It feels so good to sit alone
As a tween and teen, I had never thought of myself as a socially awkward or reclusive individual. I was enrolled in all-girls schools up until junior college, and as a result, formed a tight-knit group of girlfriends along the way that did everything together: sleepovers, hitting the clubs, vacations sans parental supervision, and even summer school, which was our first big North American adventure that was (sort of) disguised as a learning experience abroad.
Even after we parted ways to different universities — some, including myself, stayed in Singapore, while others went overseas — we somehow managed to sync the time and place of our exchange semesters such that we pulled off a get-together in Europe. Being social and up for any form of hangout or gathering was never a consideration for me — until it was.

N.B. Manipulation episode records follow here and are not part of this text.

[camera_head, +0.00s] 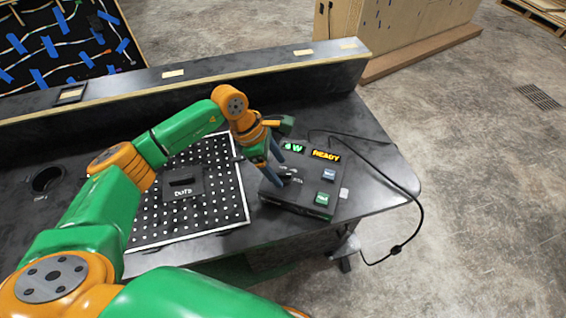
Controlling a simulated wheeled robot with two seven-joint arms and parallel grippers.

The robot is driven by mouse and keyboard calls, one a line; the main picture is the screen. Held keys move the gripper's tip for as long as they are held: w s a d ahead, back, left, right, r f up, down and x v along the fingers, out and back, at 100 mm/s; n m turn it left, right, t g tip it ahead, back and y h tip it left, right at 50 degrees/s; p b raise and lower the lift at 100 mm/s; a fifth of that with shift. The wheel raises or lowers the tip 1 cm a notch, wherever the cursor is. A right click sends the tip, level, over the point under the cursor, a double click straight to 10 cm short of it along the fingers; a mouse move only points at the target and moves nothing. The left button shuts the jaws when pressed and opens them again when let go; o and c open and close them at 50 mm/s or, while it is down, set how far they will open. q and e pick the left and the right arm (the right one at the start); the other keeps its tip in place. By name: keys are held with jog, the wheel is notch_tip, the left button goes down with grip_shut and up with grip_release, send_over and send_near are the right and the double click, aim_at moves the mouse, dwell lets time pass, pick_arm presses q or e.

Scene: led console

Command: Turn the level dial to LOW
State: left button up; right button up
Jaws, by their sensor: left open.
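The console (310,200) is a dark box near the right end of the black table. It has a green lit display (293,147), an orange "READY" display (326,155), a blue-grey button (329,174) and a green button (322,199). My left gripper (274,175) is open, pointing down over the console's left side. Its blue fingers are close to a dark knob (286,180), which appears to be the level dial. I cannot tell whether they touch it. The dial's pointer and the LOW mark are too small or hidden to read. My right gripper is not in view.
A white-dotted black board (215,205) with a dark box (183,182) lies left of the console. A black cable (400,170) runs from the console over the table's right edge. A raised ledge (190,88) bounds the back. A round hole (46,179) is at far left.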

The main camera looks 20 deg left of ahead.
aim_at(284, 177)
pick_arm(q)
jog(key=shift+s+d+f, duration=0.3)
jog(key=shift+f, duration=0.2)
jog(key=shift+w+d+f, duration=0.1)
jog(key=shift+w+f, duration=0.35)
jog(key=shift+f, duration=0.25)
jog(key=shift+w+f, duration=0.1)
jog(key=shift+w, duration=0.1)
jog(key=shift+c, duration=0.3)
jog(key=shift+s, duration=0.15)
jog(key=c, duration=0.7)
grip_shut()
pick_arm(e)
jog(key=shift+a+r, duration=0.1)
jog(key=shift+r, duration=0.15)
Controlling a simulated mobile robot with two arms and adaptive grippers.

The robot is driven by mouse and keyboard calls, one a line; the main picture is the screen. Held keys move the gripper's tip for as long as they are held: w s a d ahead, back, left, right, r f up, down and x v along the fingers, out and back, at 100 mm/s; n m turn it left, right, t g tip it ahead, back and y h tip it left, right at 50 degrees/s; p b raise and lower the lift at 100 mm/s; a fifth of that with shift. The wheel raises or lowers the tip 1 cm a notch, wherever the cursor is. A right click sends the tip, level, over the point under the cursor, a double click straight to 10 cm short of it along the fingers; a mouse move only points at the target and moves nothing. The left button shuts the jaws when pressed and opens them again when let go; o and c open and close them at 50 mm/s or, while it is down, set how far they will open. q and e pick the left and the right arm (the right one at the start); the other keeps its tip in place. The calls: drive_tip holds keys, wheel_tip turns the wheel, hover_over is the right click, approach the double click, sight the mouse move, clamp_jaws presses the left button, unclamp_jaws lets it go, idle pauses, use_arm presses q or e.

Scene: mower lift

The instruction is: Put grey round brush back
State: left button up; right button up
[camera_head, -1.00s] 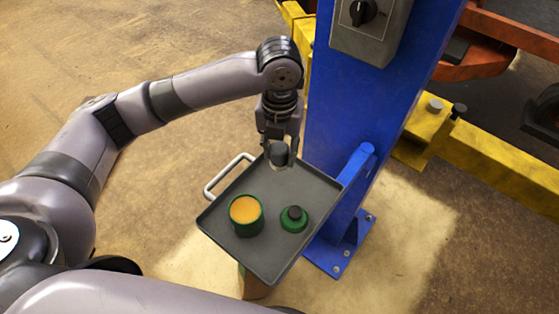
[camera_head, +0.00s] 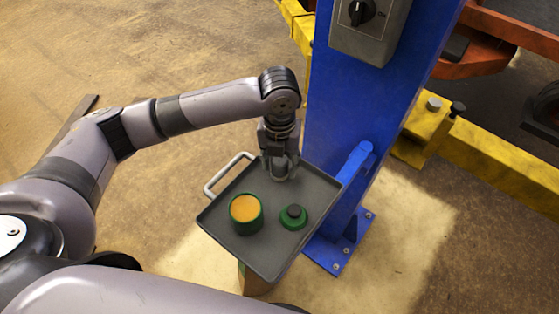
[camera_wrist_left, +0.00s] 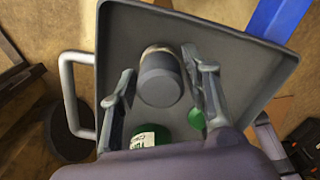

It was during a summer break in university that I had unintentionally spent two out of the three-month-long holiday at home. It didn’t even occur to me that I hadn’t left the house or had face time with anyone apart from my family for a prolonged period, until my sister asked me if I was doing okay. She’d joked that I was turning into an otaku (except I was really into British TV shows then, not anime), but in reality, she was concerned. And I was puzzled, as to why being alone suddenly seemed like the far more attractive agenda than meeting my closest friends.
The dry spell ended up passing as naturally as it had wafted over my social life, but something had changed. I started thinking twice, thrice even, before agreeing to a dinner or a night out. Afterwards, and no matter how late I’d returned home, I would wind down for an hour or two by watching a show, reading articles online, or checking out the season’s latest on my favourite e-tailers; I craved time alone, and it helped me function better the next day.
It came to a head when I started my first job as an editorial assistant at an online fashion and lifestyle publication. Don’t get me wrong, the role allowed me to write about fashion (the dream!) and I was never happier learning: from my fashion editor then, and also from chatting to people with different functions in the industry — designers, buyers and PR representatives — about the subject I was most passionate about. Yet, the social aspect seemed to have me at capacity.
The occasional awkward silence that perforates a conversation with a virtual stranger or acquaintance didn’t bother me; I knew it happened even to the best of us. But it was going home after a day of events and meetings, and feeling like I didn’t want to talk forever that hung heavy on my mind. Even then, I kept a laser focus on anything work related, and so the other stuff started to suffer.
A year later, I gradually went from being able to bounce back the next day, given two hours of downtime, to regularly cooping myself up the entire weekend just to be alone. I stopped catching up with my friends save for just one, and the occasional meet-up with other industry colleagues. I was chronically behind on replying texts from friends. I had allocated my social limit for much to do with work, yet I was like an elastic band that had lost its tenacity.
I had burned out, in a big way, probably for the second time — and didn’t even know it yet.
There is a scene in the flim Grand Hotel (1932) where Greta Garbo’s character says, “I want to be alone.” This line has stuck throughout history as the actress herself was known to shy away from the spotlight. For Garbo, the attention that came with fame was the impetus.
We all have different thresholds for and desired periods of interaction. As for myself, I hazard a guess that in my youth and early days on the job, I’d drained my social battery to the point that I was having a hard time keeping up with recharging it. Just like sleep debt, the alone time I clocked couldn’t make up for the deficit.
Three years ago, through a conversation with an ex-colleague, it dawned on me that what I was dealing with was social burn out, and the manner in which I dealt with it wasn’t at all healthy. Instead of figuring out how to temper the demands and obligations on a weekly basis, such that I had room to breathe, I would reduce social interactions for months on end — and sequestering myself from most people in the process. I was losing out on life outside of work, and the experiences to be had.
Now, once the weekend rolls around, I stay in till evening on Saturday to recover from the week, but make it a point to head out after. Friday nights aren’t always about going straight home either.